Exercise requirements – Copy out each line containing "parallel" from the entries below.

Given entries –
▽
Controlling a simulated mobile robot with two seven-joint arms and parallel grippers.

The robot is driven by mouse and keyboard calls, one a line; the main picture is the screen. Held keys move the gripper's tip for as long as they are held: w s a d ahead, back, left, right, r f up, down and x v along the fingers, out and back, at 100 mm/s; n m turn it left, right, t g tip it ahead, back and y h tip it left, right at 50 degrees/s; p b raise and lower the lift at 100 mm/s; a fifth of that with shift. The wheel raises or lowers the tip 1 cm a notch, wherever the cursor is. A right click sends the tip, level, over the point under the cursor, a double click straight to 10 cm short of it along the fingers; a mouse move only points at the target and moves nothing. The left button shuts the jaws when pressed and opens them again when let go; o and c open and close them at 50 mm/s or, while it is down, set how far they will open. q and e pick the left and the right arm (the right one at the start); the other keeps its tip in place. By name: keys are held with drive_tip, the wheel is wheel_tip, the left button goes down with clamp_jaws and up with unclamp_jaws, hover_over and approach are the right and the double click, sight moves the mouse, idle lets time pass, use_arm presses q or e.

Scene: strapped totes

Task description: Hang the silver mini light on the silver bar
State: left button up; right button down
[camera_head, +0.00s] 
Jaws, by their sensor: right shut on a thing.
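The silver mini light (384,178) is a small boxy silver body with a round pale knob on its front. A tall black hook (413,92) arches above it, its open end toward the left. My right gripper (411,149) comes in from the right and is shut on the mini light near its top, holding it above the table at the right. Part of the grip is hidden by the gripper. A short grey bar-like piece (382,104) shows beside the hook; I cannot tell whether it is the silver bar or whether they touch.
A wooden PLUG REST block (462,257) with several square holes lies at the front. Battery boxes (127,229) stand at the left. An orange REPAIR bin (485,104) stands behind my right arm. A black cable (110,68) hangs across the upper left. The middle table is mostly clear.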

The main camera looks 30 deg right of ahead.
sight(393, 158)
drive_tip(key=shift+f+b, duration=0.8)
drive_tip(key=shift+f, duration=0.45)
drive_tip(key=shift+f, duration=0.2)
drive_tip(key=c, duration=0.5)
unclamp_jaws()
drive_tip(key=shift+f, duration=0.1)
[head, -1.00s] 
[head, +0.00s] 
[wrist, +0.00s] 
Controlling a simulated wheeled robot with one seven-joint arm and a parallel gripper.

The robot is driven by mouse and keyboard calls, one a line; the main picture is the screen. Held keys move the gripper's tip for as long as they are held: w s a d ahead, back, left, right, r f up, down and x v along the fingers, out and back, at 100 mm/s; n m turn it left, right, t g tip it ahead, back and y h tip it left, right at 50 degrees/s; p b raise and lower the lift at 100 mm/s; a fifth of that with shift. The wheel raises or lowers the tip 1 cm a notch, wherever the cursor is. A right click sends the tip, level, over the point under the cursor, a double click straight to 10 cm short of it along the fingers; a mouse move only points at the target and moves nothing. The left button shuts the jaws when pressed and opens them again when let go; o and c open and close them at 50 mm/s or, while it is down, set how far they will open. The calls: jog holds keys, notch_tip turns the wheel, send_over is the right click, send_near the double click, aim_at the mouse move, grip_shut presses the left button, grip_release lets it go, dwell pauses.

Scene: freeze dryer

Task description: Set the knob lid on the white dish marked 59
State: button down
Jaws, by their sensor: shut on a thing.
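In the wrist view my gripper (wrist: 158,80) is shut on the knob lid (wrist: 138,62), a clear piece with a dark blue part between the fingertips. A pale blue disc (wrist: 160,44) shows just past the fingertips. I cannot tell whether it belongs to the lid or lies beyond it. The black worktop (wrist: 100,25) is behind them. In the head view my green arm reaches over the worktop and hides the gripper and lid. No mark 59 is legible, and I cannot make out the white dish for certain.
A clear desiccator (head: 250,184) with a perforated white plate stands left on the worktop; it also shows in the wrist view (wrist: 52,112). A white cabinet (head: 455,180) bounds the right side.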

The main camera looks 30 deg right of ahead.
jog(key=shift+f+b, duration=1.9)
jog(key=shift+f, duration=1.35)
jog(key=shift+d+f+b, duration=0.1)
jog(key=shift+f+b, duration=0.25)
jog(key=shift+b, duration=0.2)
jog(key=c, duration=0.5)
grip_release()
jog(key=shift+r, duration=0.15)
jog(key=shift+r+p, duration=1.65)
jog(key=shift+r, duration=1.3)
△
▽
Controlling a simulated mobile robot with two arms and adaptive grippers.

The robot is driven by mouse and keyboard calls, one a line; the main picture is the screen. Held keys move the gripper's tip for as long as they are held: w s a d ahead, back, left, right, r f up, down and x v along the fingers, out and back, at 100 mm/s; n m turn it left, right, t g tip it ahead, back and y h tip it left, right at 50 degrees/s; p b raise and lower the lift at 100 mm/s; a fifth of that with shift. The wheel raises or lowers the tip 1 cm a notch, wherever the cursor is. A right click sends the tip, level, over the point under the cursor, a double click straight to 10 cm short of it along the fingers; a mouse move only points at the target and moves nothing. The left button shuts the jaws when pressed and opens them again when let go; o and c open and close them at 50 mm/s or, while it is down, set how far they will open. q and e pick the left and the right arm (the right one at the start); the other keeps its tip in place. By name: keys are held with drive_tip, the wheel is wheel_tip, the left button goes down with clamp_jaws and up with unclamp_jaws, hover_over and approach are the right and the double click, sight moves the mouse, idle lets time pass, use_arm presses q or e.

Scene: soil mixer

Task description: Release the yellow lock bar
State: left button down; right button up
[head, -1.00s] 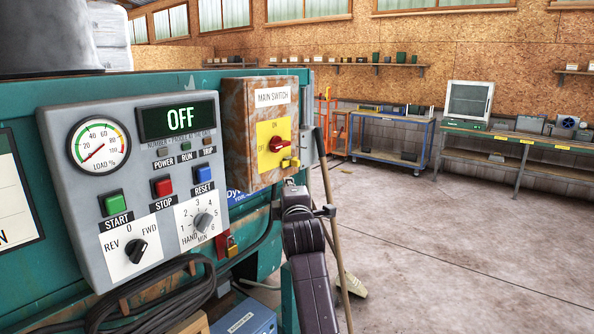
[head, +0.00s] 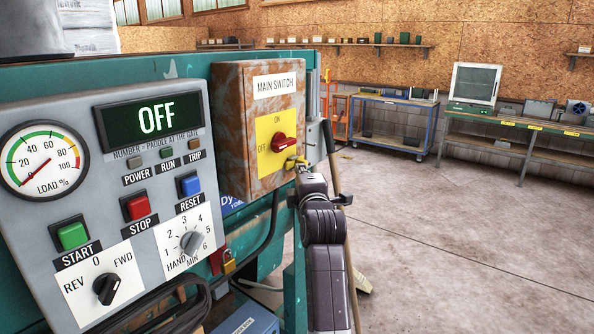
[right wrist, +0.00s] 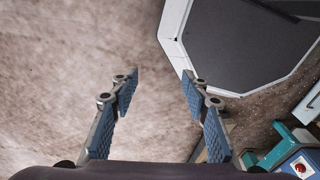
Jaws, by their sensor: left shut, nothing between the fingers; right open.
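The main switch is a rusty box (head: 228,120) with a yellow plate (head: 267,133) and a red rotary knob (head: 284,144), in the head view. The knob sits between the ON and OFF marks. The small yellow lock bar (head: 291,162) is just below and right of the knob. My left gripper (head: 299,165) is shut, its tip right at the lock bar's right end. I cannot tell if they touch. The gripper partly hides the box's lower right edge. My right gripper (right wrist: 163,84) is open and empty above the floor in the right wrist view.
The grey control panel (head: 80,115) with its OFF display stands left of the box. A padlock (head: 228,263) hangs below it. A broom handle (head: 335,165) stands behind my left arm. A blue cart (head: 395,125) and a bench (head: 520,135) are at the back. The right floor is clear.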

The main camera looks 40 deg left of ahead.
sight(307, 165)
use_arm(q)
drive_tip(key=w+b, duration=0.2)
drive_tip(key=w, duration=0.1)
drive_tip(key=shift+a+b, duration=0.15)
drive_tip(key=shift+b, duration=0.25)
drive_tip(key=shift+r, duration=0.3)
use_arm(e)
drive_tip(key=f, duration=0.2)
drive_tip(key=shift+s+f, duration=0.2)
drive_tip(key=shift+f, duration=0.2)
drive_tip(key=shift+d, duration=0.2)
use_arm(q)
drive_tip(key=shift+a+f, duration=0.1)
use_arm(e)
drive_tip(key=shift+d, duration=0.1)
△
▽
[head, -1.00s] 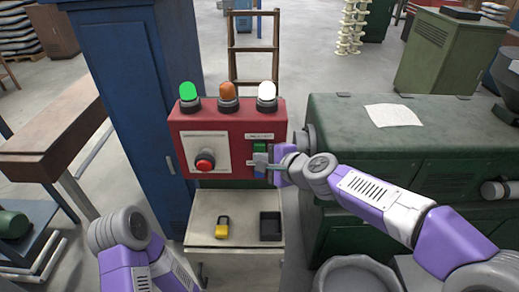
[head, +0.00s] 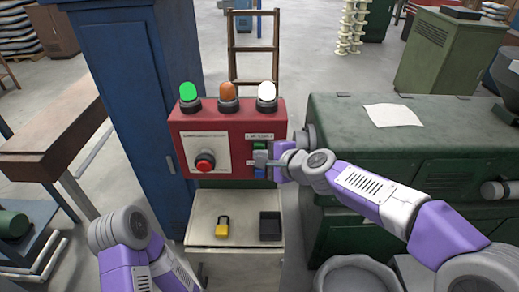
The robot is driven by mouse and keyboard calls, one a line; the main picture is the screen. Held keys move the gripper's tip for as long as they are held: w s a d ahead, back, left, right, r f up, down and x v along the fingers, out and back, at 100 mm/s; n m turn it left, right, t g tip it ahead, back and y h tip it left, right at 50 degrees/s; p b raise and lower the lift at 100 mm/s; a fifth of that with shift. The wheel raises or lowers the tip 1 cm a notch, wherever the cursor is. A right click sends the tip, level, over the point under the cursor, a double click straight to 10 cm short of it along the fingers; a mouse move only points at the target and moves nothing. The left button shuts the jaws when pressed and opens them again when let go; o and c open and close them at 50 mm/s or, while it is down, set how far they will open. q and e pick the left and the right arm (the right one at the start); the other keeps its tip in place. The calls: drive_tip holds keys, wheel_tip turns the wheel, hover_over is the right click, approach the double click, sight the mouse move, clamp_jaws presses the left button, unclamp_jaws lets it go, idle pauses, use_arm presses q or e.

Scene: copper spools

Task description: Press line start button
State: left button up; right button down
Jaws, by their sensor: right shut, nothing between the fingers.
△
Response to the exercise –
Controlling a simulated mobile robot with two seven-joint arms and parallel grippers.
Controlling a simulated wheeled robot with one seven-joint arm and a parallel gripper.

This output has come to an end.